Grégory Darcy mit dem Ensemble „DieTanzKompanie“ ist erstmals zu Gast beim Festival. Dabei sollte es nicht bleiben. Hier folgen, gemäß dem Titel der Produktion alle Tänzer*innen ihren inneren Stimmen. Diese inneren Stimmen brechen sich Bahn, überwinden die Einsamkeit zweier Einzelgänger, lassen die Verständigung kraft der Gebärdensprache in den tänzerischen Dialog übergehen. Keine Scheu vor humorvollen Momenten autistischer Präsenz, so kann man sogar eine dreiköpfige Hydra tanzen lassen. Eine gelähmte Tänzerin wie Sophie Hauenherm kann für die Zeit des Tanzes kraft ihrer inneren Stimme alle Hilfsmittel loslassen und sich auf die überwindende Kraft des Tanzes einlassen. Wenn sie dann von Kolleg*innen zum Applaus getragen werden muss, dann hat das Leben die Kunst eingeholt, aber die Kunst eben auch das Leben.

Ja, so auch im Rückblick ist der Tanz ist wohl doch die Kunst der Integration, der Kommunikation, eben der Inklusion.
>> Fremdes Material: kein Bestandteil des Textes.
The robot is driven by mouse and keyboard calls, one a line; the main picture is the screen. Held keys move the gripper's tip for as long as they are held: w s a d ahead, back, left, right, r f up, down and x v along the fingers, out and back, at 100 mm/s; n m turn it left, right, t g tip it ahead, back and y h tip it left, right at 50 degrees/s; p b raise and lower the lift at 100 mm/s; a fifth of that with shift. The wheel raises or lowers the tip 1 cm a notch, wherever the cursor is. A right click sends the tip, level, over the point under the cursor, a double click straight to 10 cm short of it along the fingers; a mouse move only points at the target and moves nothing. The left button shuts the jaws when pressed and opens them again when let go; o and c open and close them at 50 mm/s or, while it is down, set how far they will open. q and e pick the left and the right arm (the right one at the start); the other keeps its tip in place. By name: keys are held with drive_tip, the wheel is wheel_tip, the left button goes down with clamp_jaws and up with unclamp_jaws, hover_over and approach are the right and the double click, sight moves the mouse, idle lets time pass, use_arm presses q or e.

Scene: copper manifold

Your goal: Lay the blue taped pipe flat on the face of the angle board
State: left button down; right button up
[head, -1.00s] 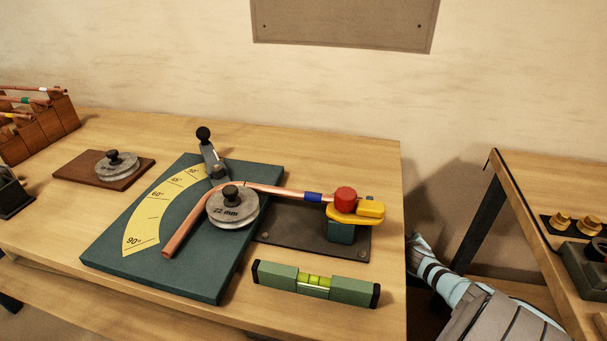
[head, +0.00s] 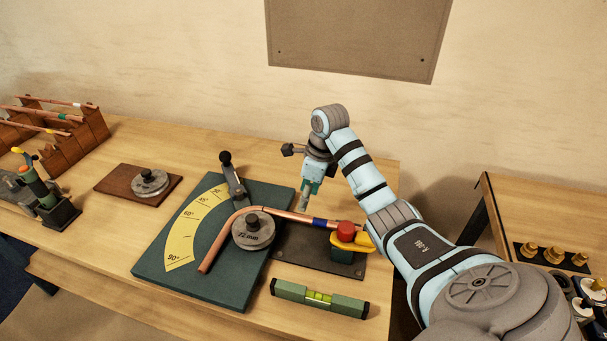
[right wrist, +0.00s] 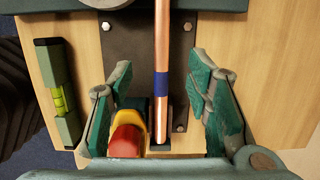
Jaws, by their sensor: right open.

Und dann gibt es kein Halten, wenn zum Finale sich noch einmal die Mitglieder der Kompanien in einer Abfolge von eigens für diesen Moment erarbeiteten Kreationen im wahrsten Sinne des Wortes in die Feier der Inklusion begeben. Alle anders, alle gleich, das sind Fusionen des Tanzes, und es hätte nur noch einiger Momente bedurft, dann hätte diese Kraft der inklusiven Fusion auch das Publikum erreicht.

Augenblicke der Inklusion durch die Kraft des Tanzes und der künstlerischen Kommunikation als Augenblicke existenzieller Visionen. Die 31. Tanzwoche Dresden ist zu Ende, wer dabei war, auf der Bühne, in der Öffentlichkeit, im Theater, wird vielleicht einen wesentlichen Schritt weiter sein im Hinblick auf mögliche Glücksmomente gelungener Inklusion.